====== Records for the exercise

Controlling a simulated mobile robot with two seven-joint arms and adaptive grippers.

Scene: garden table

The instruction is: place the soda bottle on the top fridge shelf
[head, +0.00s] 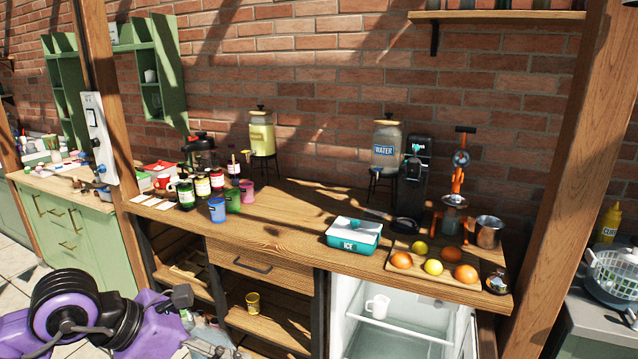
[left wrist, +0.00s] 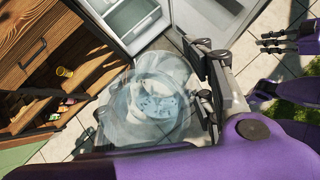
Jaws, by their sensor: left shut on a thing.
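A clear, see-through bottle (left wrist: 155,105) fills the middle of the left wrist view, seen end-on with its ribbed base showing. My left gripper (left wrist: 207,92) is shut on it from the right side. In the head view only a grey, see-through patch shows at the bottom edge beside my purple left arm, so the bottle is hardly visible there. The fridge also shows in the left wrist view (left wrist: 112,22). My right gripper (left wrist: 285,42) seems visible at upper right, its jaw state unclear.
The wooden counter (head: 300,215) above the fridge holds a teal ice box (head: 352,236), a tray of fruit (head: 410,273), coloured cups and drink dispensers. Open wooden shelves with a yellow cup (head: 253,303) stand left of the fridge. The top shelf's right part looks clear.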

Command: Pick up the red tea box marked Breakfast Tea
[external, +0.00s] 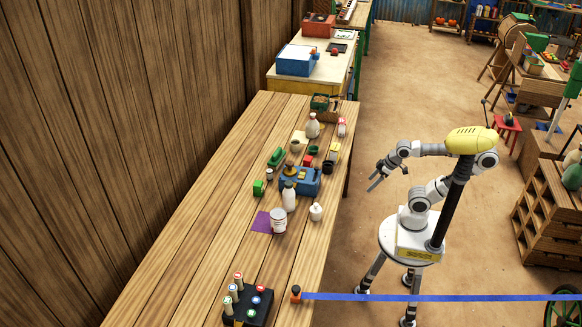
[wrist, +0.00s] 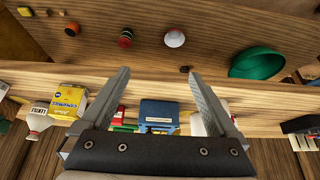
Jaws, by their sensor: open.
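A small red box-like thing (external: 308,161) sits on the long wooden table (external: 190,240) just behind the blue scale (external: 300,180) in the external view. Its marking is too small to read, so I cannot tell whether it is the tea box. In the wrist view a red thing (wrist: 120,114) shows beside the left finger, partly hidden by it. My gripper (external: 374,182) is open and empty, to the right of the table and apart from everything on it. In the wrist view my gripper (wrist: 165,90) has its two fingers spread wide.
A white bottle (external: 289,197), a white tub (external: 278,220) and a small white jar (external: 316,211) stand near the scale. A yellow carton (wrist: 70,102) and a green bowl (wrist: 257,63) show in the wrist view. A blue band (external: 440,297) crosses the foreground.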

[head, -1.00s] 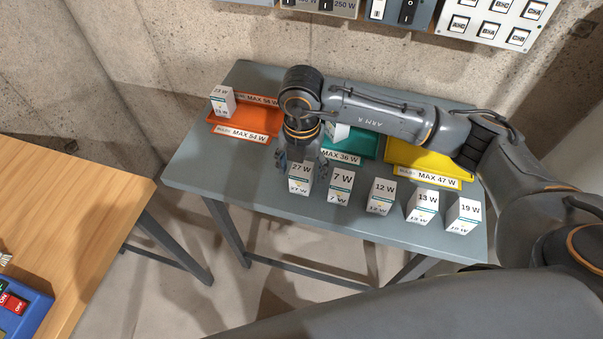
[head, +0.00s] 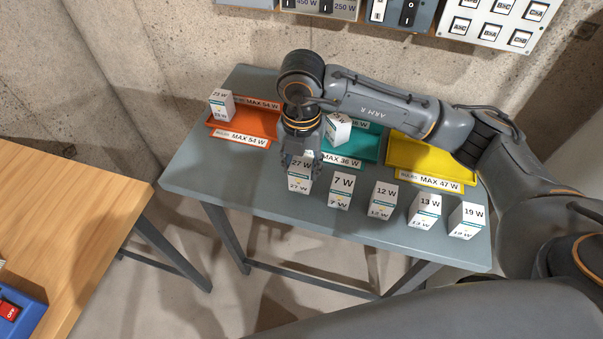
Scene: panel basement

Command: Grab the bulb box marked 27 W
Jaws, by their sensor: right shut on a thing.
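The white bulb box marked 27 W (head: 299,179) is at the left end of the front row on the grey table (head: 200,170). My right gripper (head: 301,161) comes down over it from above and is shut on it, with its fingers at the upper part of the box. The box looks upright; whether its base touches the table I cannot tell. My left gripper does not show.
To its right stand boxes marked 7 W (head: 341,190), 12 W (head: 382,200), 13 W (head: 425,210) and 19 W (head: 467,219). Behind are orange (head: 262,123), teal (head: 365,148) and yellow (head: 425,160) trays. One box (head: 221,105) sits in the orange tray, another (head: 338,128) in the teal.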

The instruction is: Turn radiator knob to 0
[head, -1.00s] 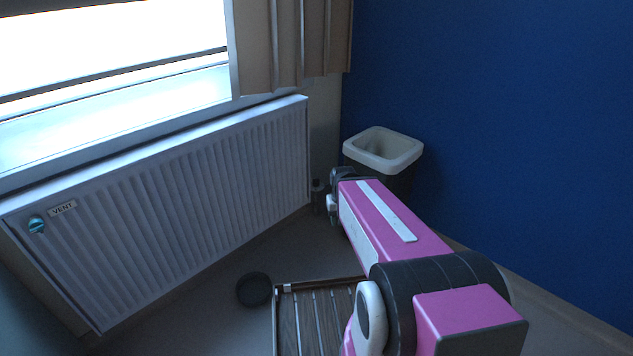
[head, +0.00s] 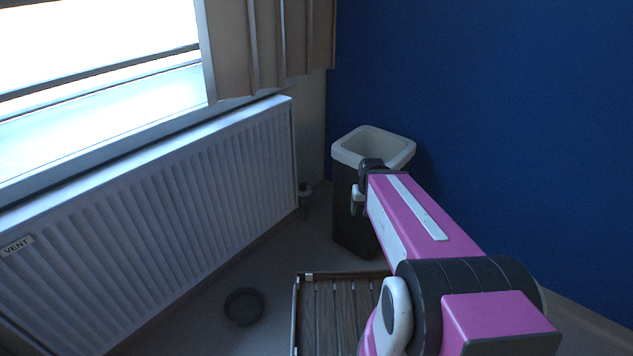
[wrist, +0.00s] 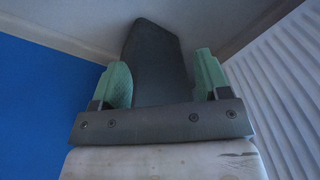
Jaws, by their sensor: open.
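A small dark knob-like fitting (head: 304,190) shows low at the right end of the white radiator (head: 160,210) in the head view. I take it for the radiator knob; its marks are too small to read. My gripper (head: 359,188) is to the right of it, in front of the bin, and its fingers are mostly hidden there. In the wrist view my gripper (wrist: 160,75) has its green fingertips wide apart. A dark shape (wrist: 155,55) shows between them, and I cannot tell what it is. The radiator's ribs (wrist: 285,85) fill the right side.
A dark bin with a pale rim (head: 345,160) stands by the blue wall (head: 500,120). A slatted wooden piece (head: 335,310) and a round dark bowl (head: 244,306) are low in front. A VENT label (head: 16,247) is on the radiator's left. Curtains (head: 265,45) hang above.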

============

Stated exercise - Of the lines in the material, how many contain the word "instruction"? Reply with the number and nothing else.

Full answer - 2